=== SET EXERCISE ===
Count the lines below that contain the word "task", and reply with only that number.

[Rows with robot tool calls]
______________________________
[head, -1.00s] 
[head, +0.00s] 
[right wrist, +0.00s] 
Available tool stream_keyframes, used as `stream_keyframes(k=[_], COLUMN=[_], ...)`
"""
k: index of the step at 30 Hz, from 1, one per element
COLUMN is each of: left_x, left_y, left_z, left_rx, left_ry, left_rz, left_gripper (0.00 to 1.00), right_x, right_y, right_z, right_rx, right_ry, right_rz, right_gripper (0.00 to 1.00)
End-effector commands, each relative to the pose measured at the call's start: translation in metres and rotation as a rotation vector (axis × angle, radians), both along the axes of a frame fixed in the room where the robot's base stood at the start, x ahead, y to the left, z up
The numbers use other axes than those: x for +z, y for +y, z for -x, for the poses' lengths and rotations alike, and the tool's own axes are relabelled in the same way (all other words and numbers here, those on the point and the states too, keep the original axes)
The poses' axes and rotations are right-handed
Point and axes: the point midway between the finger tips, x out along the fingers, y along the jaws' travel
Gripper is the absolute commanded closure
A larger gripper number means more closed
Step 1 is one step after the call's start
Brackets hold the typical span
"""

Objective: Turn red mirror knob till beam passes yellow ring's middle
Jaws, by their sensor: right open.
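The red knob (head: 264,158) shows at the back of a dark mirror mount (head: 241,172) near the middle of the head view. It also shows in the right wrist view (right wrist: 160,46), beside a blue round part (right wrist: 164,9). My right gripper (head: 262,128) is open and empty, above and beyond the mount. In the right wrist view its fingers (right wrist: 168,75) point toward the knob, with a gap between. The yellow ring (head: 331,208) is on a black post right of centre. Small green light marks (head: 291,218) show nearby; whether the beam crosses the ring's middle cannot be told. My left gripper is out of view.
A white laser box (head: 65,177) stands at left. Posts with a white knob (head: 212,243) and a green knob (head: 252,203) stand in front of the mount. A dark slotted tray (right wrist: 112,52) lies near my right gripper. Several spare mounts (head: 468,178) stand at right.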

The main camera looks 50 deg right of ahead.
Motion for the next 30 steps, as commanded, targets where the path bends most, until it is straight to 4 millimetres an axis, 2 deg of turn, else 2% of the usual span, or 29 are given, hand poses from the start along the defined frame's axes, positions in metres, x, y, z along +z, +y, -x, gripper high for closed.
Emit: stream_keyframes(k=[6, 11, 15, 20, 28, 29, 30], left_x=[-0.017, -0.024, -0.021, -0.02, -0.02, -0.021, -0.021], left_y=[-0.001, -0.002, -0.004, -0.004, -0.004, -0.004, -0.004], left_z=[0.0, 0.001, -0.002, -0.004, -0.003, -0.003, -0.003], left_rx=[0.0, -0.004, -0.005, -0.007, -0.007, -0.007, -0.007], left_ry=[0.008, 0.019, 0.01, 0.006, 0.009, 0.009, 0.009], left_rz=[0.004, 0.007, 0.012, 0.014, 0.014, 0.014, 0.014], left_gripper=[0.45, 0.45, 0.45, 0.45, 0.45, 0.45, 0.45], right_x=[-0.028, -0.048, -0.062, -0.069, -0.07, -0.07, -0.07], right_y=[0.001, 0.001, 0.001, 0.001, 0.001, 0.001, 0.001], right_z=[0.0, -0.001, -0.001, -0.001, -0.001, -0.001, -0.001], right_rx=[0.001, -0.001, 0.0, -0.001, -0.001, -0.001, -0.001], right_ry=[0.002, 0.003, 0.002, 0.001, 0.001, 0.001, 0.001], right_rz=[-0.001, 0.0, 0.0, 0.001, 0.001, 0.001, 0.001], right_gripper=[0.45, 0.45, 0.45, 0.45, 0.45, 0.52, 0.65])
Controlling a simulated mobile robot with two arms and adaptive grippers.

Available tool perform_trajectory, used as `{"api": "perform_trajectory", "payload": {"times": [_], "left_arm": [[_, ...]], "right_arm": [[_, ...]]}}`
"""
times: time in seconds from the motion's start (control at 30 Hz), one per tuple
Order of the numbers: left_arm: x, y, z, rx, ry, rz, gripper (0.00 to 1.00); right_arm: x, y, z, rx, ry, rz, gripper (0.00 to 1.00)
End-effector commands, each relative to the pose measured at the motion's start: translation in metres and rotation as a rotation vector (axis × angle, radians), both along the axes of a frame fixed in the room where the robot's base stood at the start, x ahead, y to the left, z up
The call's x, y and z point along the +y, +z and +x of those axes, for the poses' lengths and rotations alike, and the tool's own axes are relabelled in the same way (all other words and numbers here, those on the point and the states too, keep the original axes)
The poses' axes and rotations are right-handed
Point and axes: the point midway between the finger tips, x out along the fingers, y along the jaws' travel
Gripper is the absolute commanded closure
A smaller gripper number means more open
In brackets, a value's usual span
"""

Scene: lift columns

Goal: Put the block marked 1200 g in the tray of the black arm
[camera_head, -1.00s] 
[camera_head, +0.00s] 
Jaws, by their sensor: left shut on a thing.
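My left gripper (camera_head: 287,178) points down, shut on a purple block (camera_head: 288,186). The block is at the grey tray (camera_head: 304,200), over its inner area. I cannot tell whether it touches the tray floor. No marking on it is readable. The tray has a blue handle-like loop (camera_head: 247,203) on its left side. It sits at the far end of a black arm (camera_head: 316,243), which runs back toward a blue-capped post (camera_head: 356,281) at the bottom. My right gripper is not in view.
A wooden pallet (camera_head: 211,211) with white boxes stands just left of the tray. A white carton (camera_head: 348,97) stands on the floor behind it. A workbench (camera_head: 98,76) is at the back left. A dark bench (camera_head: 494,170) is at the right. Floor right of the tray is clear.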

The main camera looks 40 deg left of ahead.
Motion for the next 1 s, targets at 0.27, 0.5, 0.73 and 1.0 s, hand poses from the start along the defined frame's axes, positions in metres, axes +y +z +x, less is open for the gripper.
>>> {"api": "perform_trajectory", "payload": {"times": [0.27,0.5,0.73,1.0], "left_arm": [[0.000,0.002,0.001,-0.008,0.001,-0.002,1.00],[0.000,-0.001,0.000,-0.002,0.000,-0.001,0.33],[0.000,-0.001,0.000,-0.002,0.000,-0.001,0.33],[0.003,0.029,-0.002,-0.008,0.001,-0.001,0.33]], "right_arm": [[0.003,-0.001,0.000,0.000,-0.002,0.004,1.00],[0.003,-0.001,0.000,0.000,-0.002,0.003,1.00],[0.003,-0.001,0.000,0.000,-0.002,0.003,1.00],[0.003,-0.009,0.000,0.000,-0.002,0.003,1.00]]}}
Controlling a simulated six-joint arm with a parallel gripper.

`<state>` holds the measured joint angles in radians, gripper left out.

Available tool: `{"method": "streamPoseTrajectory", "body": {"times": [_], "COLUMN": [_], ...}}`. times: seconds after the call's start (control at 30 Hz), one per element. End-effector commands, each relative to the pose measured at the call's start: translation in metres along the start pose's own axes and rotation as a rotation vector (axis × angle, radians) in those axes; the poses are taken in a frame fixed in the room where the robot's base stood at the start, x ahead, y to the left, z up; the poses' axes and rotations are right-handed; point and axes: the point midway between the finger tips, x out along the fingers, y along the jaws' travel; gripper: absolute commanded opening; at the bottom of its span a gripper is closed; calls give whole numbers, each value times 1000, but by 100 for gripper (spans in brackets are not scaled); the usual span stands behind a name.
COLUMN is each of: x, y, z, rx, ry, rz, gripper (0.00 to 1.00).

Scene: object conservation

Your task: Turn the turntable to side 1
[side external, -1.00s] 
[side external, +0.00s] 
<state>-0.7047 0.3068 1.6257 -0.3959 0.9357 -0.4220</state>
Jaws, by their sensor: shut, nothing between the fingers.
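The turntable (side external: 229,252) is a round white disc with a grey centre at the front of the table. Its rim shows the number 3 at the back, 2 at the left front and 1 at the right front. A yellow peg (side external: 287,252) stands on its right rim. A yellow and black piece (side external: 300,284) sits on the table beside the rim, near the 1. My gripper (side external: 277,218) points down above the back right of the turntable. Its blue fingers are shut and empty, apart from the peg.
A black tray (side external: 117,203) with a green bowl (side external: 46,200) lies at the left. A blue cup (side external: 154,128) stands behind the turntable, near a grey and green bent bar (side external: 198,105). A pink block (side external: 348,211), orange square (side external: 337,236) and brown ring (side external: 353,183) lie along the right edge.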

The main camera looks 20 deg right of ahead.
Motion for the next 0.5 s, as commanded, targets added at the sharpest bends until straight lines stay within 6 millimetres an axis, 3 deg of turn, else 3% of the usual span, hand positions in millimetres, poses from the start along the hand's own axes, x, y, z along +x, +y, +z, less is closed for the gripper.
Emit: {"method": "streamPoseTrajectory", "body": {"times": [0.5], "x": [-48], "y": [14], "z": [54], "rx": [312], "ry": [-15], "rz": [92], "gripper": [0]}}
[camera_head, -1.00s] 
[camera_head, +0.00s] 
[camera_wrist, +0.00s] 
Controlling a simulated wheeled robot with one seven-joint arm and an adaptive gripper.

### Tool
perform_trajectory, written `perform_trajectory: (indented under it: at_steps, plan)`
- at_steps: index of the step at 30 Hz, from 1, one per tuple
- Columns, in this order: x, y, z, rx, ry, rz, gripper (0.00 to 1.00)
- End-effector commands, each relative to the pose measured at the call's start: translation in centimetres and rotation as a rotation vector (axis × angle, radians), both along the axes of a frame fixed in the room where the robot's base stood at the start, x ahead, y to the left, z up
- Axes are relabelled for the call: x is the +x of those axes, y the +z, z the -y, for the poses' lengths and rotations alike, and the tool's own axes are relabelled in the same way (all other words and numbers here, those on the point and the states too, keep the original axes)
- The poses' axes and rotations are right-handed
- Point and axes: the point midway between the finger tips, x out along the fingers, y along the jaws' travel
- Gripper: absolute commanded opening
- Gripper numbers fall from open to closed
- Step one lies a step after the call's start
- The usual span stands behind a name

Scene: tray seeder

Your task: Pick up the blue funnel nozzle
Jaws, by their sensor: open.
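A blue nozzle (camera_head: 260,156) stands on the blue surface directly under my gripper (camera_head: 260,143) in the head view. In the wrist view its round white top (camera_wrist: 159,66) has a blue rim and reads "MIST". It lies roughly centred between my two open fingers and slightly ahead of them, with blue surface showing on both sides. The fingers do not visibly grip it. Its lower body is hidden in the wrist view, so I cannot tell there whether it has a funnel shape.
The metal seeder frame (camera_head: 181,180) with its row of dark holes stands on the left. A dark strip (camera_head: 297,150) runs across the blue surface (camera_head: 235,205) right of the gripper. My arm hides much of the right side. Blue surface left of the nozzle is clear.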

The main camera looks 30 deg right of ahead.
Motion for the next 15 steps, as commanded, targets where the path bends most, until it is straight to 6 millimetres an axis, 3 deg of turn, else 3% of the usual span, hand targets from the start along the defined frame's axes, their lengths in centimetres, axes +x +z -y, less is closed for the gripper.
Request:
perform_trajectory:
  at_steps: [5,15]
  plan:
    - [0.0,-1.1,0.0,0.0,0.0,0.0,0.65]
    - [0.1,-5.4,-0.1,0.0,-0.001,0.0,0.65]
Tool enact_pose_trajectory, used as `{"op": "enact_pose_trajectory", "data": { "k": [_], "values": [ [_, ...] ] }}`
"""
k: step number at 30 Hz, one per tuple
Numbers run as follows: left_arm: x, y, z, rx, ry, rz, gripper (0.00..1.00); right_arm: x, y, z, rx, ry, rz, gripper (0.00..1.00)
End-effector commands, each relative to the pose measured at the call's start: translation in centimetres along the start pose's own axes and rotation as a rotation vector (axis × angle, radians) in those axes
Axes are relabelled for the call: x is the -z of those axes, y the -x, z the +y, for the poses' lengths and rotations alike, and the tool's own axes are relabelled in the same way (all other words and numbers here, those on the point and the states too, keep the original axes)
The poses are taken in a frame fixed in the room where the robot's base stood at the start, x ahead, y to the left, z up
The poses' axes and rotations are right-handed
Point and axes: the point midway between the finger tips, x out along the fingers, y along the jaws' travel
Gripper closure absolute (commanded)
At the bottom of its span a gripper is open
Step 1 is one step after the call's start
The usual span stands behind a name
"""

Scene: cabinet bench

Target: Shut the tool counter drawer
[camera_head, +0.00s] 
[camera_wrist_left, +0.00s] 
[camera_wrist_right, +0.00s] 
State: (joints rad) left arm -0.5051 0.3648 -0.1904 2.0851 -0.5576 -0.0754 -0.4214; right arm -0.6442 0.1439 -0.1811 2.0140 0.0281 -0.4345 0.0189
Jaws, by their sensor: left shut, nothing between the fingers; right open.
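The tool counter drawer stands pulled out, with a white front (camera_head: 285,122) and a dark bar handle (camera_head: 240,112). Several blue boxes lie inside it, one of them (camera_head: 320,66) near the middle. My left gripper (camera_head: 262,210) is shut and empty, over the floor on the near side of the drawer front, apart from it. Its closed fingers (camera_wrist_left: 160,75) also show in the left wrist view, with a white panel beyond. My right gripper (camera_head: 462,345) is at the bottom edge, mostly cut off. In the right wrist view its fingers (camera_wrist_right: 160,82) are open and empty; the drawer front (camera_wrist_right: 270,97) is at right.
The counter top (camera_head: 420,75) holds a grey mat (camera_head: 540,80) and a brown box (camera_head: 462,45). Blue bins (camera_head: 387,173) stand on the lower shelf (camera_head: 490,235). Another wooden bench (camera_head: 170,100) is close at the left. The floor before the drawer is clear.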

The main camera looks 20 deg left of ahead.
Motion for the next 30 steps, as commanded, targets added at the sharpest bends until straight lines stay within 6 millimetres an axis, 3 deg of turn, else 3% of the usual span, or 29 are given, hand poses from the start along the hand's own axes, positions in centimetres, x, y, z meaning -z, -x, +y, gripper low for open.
______________________________
=== SOLVED PROBLEM ===
2